Uma crítica feita à obra de Rauschenbusch é a aplicação dos ideários socialista e da Teologia liberal para apoiar a sua teologia bíblica-sistemática. Na medida em que aquelas refluíram, a obra perdeu vitalidade e força. A outra foi o excessivo otimismo que fez da expectativa do Reino de Deus uma realidade ao alcance da humanidade. Os sucessivos eventos desastrosos do século XX se encarregaram de enterrar esse otimismo utópico.

Todavia, permanece o princípio estabelecido por ele de que se deve buscar nas Escrituras e na Teologia cristã em diálogo com a sociedade contemporânea soluções para os problemas sociais e as necessidades humanas. Ele foi praticado no movimento protestante dos Direitos Civis e pelo fim da Guerra do Vietnã, bem como na formação do Conselho Mundial de Igrejas e tantos outros organismos e movimentos regionais e locais reformadores da sociedade ao longo do século passado.

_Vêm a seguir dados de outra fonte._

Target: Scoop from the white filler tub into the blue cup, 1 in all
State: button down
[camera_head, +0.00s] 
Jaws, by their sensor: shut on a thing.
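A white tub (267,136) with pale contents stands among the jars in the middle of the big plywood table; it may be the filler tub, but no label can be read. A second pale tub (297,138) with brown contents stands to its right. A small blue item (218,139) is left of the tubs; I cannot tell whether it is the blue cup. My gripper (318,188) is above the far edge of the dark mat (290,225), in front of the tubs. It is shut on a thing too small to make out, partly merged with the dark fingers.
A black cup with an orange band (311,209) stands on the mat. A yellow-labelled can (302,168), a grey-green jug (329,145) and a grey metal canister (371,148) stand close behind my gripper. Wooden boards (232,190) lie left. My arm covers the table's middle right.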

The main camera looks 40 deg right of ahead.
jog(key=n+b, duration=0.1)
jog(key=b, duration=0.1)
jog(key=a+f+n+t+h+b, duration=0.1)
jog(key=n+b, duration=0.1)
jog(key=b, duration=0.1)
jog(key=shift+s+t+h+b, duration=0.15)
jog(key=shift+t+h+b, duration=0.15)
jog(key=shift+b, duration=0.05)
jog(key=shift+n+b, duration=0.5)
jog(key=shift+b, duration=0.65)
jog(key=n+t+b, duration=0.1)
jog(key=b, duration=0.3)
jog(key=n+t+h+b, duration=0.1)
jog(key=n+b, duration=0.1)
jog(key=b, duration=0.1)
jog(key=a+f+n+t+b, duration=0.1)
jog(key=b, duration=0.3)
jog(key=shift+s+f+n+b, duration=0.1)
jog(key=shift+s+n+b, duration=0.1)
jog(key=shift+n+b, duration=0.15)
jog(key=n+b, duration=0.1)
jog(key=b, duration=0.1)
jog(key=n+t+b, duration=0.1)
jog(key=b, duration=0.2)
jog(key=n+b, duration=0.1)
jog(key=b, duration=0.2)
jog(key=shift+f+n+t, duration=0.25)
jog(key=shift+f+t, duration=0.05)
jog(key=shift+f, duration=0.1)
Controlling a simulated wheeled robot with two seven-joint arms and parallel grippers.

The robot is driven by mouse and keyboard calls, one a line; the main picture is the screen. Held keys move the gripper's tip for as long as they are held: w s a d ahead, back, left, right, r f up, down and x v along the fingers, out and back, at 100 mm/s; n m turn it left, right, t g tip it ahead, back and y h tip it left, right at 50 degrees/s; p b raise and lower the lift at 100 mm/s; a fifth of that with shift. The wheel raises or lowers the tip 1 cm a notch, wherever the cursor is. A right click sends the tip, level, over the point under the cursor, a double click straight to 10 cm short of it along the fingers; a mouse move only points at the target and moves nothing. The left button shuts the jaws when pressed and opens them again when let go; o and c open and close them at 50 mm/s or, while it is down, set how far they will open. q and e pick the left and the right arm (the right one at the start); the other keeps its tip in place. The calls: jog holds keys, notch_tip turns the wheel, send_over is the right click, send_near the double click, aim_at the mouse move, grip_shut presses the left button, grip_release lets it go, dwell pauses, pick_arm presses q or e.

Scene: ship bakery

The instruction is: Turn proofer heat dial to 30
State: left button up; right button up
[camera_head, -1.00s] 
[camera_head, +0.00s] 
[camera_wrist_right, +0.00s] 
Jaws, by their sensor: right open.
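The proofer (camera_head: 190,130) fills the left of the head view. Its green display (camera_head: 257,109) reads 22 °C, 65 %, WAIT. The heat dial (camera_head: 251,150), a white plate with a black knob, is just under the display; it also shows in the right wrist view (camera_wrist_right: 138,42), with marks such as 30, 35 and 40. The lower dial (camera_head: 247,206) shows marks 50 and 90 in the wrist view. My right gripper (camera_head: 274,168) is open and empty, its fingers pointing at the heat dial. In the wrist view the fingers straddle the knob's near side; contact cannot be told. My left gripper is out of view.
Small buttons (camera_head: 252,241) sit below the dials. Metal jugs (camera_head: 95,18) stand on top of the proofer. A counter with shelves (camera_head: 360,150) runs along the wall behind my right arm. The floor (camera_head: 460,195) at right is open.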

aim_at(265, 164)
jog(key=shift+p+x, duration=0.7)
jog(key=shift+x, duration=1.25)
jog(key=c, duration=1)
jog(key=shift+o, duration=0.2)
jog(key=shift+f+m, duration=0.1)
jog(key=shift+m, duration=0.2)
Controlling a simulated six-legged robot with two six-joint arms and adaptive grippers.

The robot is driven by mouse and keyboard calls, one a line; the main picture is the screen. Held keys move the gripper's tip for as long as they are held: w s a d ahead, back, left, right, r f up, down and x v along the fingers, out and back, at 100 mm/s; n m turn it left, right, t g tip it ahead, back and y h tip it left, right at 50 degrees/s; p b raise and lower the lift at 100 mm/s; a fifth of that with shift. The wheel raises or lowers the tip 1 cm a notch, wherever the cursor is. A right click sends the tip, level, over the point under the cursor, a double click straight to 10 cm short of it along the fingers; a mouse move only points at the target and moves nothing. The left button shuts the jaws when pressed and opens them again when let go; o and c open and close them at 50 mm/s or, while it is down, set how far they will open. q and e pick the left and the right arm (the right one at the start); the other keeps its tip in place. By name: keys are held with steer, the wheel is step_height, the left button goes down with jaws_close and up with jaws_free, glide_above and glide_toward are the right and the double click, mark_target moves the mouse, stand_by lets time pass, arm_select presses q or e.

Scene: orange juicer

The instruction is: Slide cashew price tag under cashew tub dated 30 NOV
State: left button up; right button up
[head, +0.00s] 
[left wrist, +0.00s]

Na segunda metade do século XX, a onda fundamentalista americana arrefeceu e do seu meio surgiram os Protestantes evangelicais interessados em retomar a preocupação com a busca de soluções para os problemas sociais de dentro do Evangelho. Sua influência fez surgir os evangelicais latino-americanos e o movimento de Missão Integral nos anos de 1960. Parafraseando Rauschenbusch, ela ainda carece de uma teologia sistemática suficientemente ampla para se equiparar a ela e suficientemente vital para sustentá-la.

Para os protestantismos do século XXI, após cem anos, a obra de Rauschenbusch permanece um projeto teológico utópico a ser constantemente revisitado. A missão cristã no mundo exige a observação e enfrentamento dos males sociais desse tempo e os estímulos e esforços pelo bem da humanidade. Ela mostra que ativismos sociais reformistas cristãos sem uma teologia bíblica-sistemática tendem a perder seu horizonte utópico do Reino de Deus. Por outro lado, ela apela continuamente à teologia bíblica-sistemática para que não desperdice a oportunidade de dotar a Igreja de um Evangelho que seja a boa-nova do Reino de Deus para o mundo contemporâneo.